WHAT TO PRODUCE:
Go through the data below. List every line that holds the word "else".

MATERIAL TO PROCESS:
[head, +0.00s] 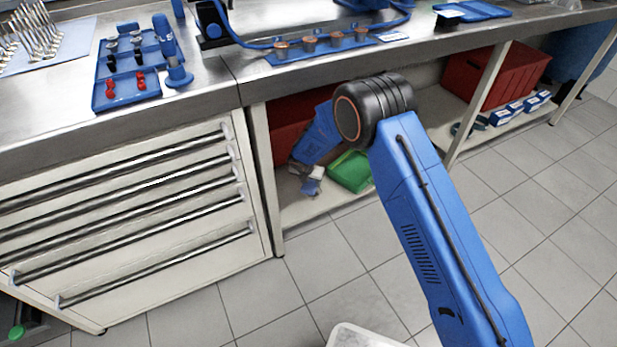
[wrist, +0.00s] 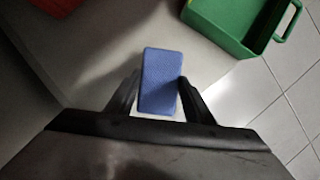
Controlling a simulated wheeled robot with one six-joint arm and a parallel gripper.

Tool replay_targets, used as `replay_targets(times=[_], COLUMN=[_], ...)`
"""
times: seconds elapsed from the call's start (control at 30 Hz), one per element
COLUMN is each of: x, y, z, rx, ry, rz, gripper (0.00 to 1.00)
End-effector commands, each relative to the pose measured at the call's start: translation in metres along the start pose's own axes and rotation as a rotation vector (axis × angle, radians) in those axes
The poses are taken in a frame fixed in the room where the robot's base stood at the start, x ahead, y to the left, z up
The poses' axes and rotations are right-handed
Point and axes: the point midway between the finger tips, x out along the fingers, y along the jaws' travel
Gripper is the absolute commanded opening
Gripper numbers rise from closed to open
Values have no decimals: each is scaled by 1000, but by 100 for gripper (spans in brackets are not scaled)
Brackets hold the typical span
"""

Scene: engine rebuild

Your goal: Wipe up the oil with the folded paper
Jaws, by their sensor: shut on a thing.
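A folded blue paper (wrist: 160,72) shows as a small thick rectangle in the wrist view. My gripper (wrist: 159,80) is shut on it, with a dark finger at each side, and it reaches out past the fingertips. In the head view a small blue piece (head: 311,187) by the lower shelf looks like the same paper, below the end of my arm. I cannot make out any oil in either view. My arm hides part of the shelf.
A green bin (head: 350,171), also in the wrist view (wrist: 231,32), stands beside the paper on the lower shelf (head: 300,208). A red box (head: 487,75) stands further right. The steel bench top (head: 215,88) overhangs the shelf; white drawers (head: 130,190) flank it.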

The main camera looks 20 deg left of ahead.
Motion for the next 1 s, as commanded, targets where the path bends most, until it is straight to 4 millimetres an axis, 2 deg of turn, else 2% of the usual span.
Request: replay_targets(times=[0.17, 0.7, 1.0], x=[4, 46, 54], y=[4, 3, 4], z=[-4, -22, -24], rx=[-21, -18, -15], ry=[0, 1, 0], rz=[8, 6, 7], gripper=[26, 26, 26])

...

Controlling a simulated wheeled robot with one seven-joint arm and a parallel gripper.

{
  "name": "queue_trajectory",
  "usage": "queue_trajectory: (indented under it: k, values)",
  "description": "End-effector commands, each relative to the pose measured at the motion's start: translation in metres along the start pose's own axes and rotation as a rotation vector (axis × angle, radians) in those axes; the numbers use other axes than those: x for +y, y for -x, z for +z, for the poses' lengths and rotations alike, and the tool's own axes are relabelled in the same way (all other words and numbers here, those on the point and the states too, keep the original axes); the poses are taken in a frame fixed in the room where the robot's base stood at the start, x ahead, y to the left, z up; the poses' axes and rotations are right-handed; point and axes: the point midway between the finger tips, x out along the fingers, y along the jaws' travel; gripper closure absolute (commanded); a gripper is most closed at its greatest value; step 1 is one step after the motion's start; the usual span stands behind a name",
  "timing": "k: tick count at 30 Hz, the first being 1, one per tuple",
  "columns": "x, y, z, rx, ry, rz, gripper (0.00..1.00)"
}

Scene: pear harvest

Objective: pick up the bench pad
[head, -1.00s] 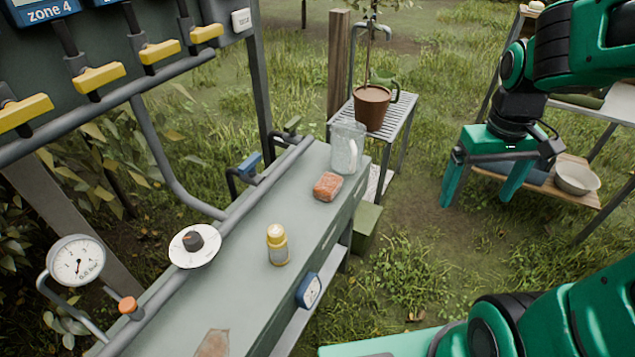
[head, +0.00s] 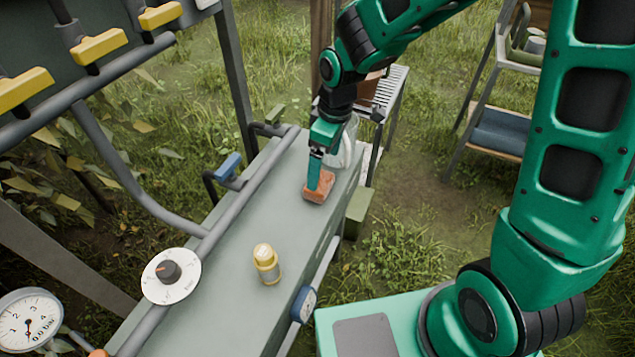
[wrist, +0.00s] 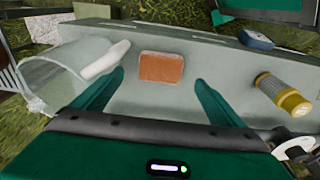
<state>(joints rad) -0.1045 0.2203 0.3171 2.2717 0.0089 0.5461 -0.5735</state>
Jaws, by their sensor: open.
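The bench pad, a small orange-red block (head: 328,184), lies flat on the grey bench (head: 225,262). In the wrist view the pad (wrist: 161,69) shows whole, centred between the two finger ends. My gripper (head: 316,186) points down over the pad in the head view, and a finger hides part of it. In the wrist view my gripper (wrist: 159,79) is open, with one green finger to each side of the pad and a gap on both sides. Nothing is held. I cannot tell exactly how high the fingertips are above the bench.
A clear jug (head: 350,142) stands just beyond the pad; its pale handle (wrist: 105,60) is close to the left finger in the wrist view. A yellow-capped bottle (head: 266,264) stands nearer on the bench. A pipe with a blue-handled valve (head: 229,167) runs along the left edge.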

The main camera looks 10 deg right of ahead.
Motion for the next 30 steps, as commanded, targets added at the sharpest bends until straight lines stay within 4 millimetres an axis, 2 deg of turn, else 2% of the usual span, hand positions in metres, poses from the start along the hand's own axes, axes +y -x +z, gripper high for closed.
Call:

IN RESPONSE:
Motion for the next 1 s, as commanded, targets where the path bends most, until it is straight to 4 millimetres an axis, 2 deg of turn, else 2% of the usual span.
Motion for the next 30 steps, as commanded, targets added at the sharpest bends until straight lines stay within 4 millimetres an axis, 2 deg of turn, else 2% of the usual span, hand positions in metres, poses from the start along the hand's own axes, axes +y -x +z, gripper high for closed.

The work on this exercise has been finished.